§ Task instructions: Output the material below in its entirety, exactly as given.

§ Dataset excerpt:
.....

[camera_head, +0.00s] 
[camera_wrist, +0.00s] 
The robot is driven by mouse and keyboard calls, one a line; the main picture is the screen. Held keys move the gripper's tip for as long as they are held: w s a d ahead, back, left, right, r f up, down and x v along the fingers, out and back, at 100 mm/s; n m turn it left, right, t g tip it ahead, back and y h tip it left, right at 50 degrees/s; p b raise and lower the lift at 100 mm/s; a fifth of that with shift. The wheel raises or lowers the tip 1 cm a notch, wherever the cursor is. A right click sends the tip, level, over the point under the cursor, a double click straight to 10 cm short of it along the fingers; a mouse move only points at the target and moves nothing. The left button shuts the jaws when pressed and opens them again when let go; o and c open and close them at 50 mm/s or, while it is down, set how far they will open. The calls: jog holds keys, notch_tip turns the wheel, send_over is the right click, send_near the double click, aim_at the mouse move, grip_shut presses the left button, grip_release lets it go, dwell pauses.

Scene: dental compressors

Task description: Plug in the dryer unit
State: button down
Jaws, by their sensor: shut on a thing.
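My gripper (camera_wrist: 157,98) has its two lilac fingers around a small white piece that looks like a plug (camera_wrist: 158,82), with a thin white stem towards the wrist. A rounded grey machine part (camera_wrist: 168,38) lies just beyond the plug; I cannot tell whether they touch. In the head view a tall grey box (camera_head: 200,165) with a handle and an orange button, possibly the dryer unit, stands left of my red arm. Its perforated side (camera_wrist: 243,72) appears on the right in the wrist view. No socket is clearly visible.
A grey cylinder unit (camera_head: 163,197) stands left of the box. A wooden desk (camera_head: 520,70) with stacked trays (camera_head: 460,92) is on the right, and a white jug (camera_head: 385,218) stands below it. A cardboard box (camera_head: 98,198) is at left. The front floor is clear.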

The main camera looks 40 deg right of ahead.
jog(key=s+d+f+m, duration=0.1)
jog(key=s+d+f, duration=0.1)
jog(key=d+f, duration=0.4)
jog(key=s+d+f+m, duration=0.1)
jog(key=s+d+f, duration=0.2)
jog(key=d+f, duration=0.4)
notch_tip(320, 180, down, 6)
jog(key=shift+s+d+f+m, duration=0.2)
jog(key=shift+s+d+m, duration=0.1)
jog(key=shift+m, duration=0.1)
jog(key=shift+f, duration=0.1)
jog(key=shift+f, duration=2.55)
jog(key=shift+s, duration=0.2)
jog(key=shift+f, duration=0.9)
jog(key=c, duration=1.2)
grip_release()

.....

§ Result of this task:
[camera_head, +0.00s] 
[camera_wrist, +0.00s] 
The robot is driven by mouse and keyboard calls, one a line; the main picture is the screen. Held keys move the gripper's tip for as long as they are held: w s a d ahead, back, left, right, r f up, down and x v along the fingers, out and back, at 100 mm/s; n m turn it left, right, t g tip it ahead, back and y h tip it left, right at 50 degrees/s; p b raise and lower the lift at 100 mm/s; a fifth of that with shift. The wheel raises or lowers the tip 1 cm a notch, wherever the cursor is. A right click sends the tip, level, over the point under the cursor, a double click straight to 10 cm short of it along the fingers; a mouse move only points at the target and moves nothing. The left button shuts the jaws when pressed and opens them again when let go; o and c open and close them at 50 mm/s or, while it is down, set how far they will open. The calls: jog holds keys, notch_tip turns the wheel, send_over is the right click, send_near the double click, aim_at the mouse move, grip_shut presses the left button, grip_release lets it go, dwell pauses.

Scene: dental compressors

Task description: Plug in the dryer unit
State: button down
Jaws, by their sensor: shut on a thing.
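My gripper (camera_wrist: 157,98) has its two lilac fingers around a small white piece that looks like a plug (camera_wrist: 158,82), with a thin white stem towards the wrist. A rounded grey machine part (camera_wrist: 168,38) lies just beyond the plug; I cannot tell whether they touch. In the head view a tall grey box (camera_head: 200,165) with a handle and an orange button, possibly the dryer unit, stands left of my red arm. Its perforated side (camera_wrist: 243,72) appears on the right in the wrist view. No socket is clearly visible.
A grey cylinder unit (camera_head: 163,197) stands left of the box. A wooden desk (camera_head: 520,70) with stacked trays (camera_head: 460,92) is on the right, and a white jug (camera_head: 385,218) stands below it. A cardboard box (camera_head: 98,198) is at left. The front floor is clear.

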The main camera looks 40 deg right of ahead.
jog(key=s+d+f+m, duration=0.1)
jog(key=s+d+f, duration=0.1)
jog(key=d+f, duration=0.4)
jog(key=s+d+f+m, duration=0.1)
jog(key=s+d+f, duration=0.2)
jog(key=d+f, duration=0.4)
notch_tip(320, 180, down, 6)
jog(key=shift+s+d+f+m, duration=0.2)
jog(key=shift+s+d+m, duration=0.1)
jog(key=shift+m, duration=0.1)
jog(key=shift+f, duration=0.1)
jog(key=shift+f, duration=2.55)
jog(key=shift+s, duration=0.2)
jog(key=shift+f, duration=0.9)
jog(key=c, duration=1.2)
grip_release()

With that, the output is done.